さくらえび

ブラックブックのさくらえびのレビュー・感想・評価

ブラックブック(2006年製作の映画)
4.7
ナチス占領下のオランダを生きた女ラヘルがイスラエルで昔の友達と偶然再会し過去を思い返すところから映画は始まる。

ナチスを一握りに悪とは描かず、レジスタンス達も正義とは限らない。迫害を受けながら、マルクス主義者を毛嫌いする奴もいる。抑圧から解き放たれた人々が何より醜悪で、主義をもたず男を取り替え生きる女がこの作品で唯一幸せそうだったりする。
善悪の彼岸にある、人の本質は何なのだろう。
人には善悪を超越する本能的な感情がある。人は本質的に善悪とは関係のない感情を持つ生き物であり、過酷な状況下でそれが露わになるのかも知れない。

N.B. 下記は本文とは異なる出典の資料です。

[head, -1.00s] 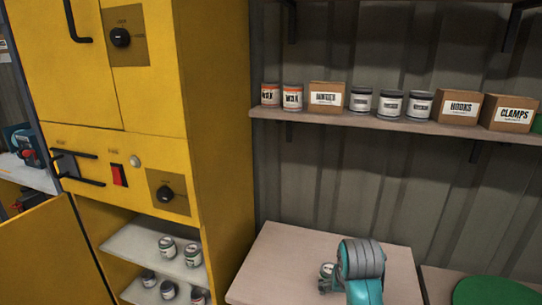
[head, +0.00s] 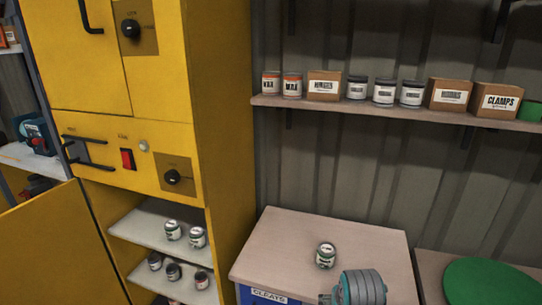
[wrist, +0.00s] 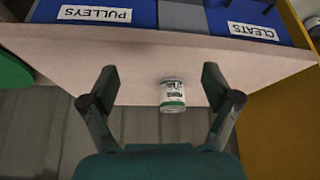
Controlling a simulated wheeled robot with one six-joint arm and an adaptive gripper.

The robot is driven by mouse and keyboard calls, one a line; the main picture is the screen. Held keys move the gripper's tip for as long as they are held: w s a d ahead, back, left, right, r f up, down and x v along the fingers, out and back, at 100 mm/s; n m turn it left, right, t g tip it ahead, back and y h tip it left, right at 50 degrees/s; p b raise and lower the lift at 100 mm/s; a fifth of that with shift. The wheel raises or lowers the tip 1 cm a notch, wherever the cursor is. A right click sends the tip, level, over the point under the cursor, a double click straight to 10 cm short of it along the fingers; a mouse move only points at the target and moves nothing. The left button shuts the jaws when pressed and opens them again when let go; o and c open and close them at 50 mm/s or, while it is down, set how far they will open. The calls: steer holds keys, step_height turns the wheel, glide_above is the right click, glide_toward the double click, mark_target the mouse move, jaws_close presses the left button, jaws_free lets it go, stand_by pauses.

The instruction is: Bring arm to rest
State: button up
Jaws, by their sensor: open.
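My gripper (wrist: 160,88) is open and empty in the wrist view, its two fingers spread wide. A small white can with a green band (wrist: 172,95) shows between and beyond the fingers, apart from both. In the head view this can (head: 326,256) stands upright on the pale bench top (head: 290,240). The grey and teal end of my arm shows at the bottom of the head view, nearer than the can. My fingertips are mostly cut off there.
A blue bin marked CLEATS (head: 262,295) is at the bench front. The yellow cabinet (head: 222,130) stands left, its lower compartment open with several cans on shelves. A wall shelf (head: 400,112) holds cans and boxes. A green round thing (head: 490,283) is at right.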

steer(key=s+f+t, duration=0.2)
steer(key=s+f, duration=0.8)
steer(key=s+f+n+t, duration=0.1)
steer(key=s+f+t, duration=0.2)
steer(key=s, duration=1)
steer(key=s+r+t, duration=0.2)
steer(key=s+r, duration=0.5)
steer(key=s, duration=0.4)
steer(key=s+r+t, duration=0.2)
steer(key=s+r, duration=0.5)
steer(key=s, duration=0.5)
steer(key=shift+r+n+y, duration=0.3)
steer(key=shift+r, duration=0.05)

様々な悲劇を通り過ぎたラヘルだが、彼女が新しい生活を始めたイスラエルではもうじき中東戦争が起きる。ヴァーホーヴェンは当然そのことを考えてイスラエルを選んだのだと思う。
何を伝えたいのか。厭世的なようで、生へのエネルギーを感じた作品だった。

とても重たい内容だか、ヴァーホーヴェン特有のバランス感覚で暗くなりすぎることもなくエンターテインメントとしても素晴らしい出来。